Solution: Limit collection sizes and customize complex objects:
// Limit collection sizes
val smallList by aRandomListOf<ComplexObject>(maxSize = 3)
// Simplify complex objects
customize<ComplexObject> {
// Create a simplified version with only essential properties
ComplexObject(
id = a<Id>(),
name = a<String>(),
// Use empty collections instead of generating them
references = emptyList()
)
}
Non-Deterministic Test Failures
Problem: Tests sometimes fail due to randomness.
Solution: Use seed control and properly constrain your generators:
@BeforeEach
fun setupSeed() {
// When a test fails, log the seed value and use it here to reproduce
Seed.seed = System.getProperty("test.seed")?.toLongOrNull()
?: Random.nextLong().also { println("Test seed: $it") }
}
Unnecessary Object Creation
Problem: Creating too many objects when only a few properties are needed.
Solution: Use domain-specific generators or customize at use:
// Instead of a full user with all properties
val simpleUser by aRandom<User> {
// Keep only what you need for the test
copy(
email = Email("test@example.com"),
password = null,
profile = null,
settings = emptyMap(),
// Clear other complex properties
address = null
)
}
Conclusion
Property-based testing with Kofix helps you write more robust tests with less code.
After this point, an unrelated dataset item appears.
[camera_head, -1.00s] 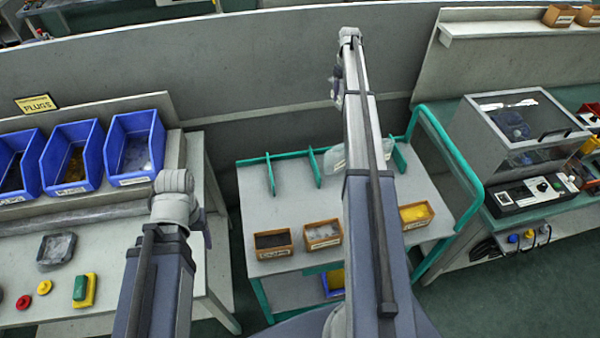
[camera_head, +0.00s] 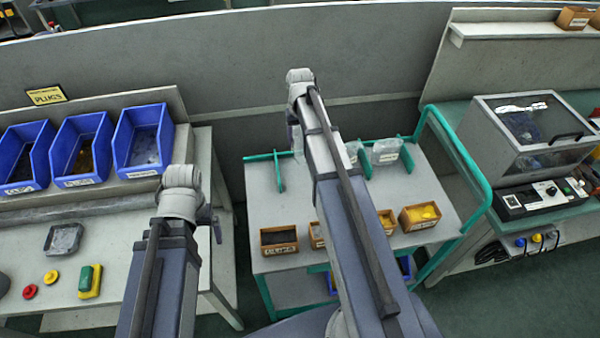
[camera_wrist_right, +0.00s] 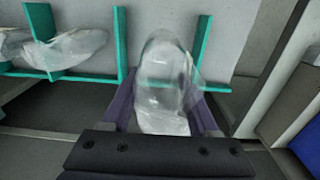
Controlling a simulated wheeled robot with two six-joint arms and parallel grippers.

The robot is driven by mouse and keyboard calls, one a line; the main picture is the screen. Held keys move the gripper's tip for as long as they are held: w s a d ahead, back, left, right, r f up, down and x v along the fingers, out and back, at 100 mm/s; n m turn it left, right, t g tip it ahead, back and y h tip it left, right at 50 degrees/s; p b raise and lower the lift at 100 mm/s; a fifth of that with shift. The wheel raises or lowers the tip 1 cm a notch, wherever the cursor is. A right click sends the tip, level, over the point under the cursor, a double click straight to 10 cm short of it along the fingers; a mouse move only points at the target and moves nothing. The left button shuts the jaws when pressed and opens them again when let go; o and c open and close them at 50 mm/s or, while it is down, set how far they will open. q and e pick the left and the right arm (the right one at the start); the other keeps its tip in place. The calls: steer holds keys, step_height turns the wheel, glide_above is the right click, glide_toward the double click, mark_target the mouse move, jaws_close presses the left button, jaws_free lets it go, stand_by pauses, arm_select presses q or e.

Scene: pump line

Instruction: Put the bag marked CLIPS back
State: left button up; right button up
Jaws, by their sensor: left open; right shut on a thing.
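My right gripper (camera_wrist_right: 163,100) is shut on a clear plastic bag (camera_wrist_right: 164,72), which stands up between its fingers. No marking is readable on this bag. In the head view the right gripper (camera_head: 296,130) is small, beyond its arm, over the back left of the trolley (camera_head: 355,195) near a teal divider (camera_head: 279,172). In the wrist view teal dividers (camera_wrist_right: 122,45) stand on both sides of the bag; I cannot tell if it touches the trolley. My left gripper (camera_head: 210,218) is open and empty beside the left bench, partly hidden by its wrist.
Other clear bags (camera_head: 386,151) stand at the trolley's back, right of my right gripper. Small brown bins (camera_head: 279,240) line its front, partly hidden by my right arm. Blue bins (camera_head: 143,145) stand on the left bench. A clear-lidded machine (camera_head: 530,125) stands at right.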

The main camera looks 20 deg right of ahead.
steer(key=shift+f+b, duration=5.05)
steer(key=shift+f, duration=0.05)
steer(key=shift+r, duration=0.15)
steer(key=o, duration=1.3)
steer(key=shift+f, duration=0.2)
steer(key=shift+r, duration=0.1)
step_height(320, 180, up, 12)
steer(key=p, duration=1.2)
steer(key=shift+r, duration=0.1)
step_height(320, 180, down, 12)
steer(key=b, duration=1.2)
By generating random but valid test data, you can discover edge cases and ensure your code works correctly across a wide range of inputs.
Kofix integrates seamlessly with Snitch's testing framework, making it easy to test your API endpoints with realistic, randomly generated data. This approach is particularly valuable for testing business logic, validation rules, and API endpoints.